### [Problem requirements]
Reproduce the listing below from the line with "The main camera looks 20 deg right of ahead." to the line with "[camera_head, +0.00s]", both lines included, character for character, minus any pictures.

########

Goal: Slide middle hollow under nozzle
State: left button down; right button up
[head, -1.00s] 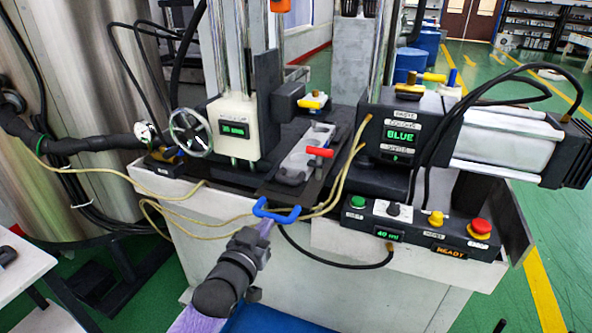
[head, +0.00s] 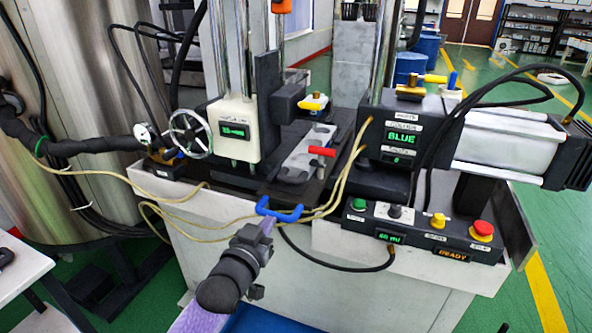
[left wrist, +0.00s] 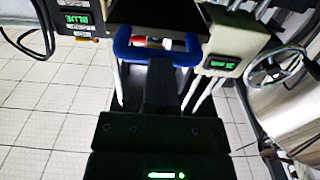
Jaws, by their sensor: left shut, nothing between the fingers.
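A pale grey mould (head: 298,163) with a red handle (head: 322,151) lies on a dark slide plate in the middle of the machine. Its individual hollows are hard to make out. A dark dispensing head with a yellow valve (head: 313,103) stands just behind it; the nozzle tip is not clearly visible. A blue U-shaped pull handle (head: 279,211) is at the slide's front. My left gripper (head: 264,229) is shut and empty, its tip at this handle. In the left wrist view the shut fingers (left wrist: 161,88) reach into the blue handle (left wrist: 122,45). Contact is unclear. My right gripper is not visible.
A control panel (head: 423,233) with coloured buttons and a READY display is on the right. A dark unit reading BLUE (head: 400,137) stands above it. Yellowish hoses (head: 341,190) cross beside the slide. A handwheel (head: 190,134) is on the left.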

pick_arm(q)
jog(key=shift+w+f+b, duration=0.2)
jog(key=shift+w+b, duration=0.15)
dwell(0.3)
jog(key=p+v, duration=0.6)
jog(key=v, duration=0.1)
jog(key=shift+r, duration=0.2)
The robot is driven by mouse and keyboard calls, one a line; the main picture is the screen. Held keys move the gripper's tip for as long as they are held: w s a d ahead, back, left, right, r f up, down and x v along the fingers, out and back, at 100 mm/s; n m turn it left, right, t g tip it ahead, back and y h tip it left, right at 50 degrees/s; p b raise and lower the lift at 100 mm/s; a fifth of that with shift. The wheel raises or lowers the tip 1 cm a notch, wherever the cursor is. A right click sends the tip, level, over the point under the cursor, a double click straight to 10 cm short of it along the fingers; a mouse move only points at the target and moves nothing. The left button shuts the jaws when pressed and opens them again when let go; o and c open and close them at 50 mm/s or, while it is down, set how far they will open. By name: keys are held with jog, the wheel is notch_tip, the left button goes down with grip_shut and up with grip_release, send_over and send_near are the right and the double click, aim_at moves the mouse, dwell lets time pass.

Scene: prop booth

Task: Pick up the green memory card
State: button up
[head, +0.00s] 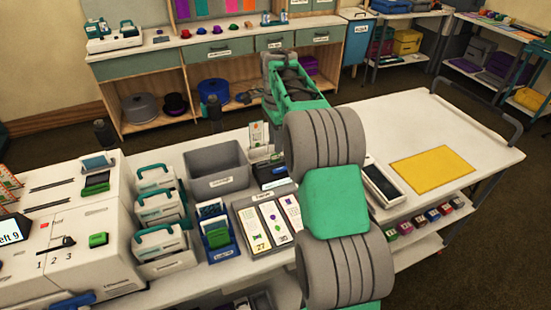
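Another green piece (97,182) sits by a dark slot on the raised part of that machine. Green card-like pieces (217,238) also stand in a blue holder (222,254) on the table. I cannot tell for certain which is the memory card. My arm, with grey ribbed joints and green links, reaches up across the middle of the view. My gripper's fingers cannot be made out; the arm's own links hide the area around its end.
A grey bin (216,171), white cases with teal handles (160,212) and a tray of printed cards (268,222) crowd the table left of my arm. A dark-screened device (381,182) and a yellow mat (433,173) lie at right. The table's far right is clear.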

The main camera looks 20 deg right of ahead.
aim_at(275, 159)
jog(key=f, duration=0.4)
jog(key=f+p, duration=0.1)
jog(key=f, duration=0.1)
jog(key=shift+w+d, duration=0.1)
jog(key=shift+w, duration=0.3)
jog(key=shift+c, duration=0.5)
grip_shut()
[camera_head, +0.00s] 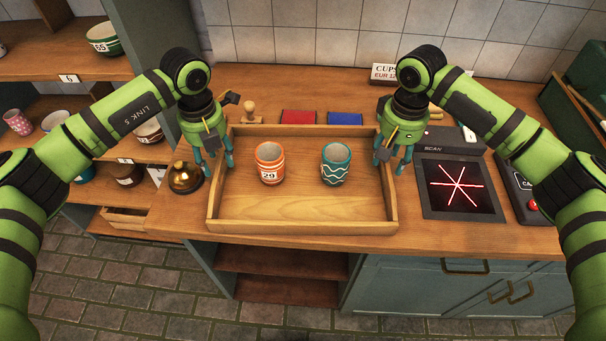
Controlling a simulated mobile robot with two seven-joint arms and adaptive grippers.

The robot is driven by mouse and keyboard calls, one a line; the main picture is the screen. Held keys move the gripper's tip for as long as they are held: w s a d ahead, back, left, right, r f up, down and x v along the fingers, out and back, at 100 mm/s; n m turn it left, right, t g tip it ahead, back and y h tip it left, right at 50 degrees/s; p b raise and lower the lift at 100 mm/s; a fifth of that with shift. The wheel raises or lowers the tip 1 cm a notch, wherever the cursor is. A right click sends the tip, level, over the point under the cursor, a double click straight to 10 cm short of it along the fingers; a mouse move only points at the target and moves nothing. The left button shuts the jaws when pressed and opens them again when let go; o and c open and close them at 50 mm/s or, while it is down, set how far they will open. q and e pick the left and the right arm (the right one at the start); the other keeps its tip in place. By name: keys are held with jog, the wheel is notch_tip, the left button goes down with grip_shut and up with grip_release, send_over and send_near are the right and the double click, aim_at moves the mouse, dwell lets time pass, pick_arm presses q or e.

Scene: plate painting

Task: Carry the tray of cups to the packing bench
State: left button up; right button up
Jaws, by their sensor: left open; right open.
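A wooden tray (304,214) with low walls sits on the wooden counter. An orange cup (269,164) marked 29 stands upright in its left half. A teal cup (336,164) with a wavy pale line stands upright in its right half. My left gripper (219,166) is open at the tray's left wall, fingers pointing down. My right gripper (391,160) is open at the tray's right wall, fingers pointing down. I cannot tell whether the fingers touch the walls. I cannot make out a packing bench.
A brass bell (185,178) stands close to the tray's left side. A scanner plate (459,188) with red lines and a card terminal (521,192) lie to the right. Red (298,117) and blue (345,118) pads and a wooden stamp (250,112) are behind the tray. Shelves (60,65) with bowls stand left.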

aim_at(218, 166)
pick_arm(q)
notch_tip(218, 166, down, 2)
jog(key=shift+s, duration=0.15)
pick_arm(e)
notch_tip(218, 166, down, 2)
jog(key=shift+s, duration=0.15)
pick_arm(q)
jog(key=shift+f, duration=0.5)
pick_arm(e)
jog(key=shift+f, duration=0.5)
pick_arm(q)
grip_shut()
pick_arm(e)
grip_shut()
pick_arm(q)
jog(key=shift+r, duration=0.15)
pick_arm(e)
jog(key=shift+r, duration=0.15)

########

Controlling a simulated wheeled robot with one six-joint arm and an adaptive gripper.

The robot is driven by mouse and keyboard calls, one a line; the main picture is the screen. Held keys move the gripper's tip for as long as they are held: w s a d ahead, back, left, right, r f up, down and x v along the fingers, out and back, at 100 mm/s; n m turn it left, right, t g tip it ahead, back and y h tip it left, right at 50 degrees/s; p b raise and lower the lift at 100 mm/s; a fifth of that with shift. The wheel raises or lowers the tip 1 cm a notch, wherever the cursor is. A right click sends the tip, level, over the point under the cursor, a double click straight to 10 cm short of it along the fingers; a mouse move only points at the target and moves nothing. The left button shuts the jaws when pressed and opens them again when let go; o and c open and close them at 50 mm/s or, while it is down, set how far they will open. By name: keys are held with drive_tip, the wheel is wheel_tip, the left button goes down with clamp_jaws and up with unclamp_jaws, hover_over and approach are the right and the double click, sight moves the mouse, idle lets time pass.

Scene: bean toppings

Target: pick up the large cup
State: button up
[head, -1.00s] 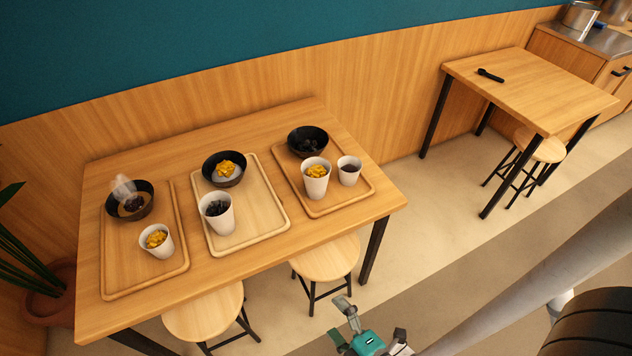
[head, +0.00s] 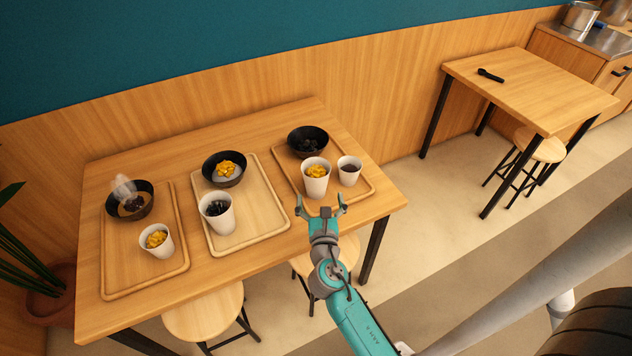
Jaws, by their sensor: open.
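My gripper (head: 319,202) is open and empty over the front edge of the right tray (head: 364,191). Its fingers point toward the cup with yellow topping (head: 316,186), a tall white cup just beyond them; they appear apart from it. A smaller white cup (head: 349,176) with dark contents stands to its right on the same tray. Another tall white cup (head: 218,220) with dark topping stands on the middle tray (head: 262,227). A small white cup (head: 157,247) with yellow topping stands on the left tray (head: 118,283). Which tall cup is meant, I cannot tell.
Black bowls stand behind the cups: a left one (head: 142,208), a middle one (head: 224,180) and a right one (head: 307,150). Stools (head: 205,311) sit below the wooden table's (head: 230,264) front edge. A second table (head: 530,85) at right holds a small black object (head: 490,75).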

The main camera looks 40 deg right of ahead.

########

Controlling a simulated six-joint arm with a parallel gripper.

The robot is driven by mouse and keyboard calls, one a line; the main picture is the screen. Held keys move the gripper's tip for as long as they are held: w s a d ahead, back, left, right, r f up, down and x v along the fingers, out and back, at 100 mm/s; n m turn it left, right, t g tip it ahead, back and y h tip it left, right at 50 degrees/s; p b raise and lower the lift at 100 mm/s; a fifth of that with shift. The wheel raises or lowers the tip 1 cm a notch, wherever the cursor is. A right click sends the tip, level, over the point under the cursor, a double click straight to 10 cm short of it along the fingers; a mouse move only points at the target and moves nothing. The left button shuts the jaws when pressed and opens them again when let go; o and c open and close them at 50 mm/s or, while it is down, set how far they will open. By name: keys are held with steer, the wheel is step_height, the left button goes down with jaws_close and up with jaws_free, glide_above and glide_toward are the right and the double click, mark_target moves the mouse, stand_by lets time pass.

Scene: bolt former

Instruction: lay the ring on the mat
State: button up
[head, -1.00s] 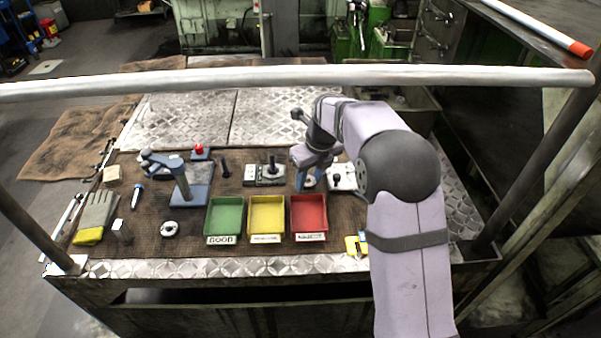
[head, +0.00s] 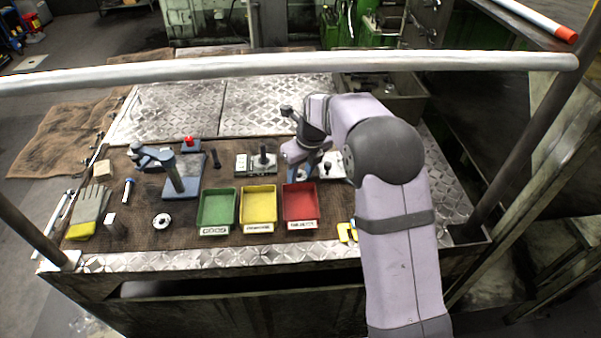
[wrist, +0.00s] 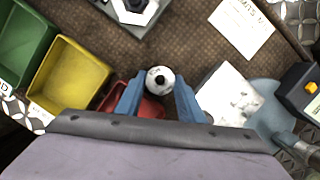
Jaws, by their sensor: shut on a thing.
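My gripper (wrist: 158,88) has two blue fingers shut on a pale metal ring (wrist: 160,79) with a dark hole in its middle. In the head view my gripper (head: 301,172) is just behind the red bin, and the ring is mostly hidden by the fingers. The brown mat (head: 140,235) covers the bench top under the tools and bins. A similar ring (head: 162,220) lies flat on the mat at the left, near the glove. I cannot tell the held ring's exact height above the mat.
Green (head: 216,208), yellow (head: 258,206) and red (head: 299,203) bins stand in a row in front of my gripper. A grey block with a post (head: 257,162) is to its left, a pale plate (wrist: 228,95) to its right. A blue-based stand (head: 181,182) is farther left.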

########

### [Task output]
The main camera looks 20 deg right of ahead.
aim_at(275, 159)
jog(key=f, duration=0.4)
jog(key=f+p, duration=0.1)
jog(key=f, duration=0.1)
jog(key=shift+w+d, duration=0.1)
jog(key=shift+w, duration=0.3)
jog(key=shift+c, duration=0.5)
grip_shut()
[camera_head, +0.00s] 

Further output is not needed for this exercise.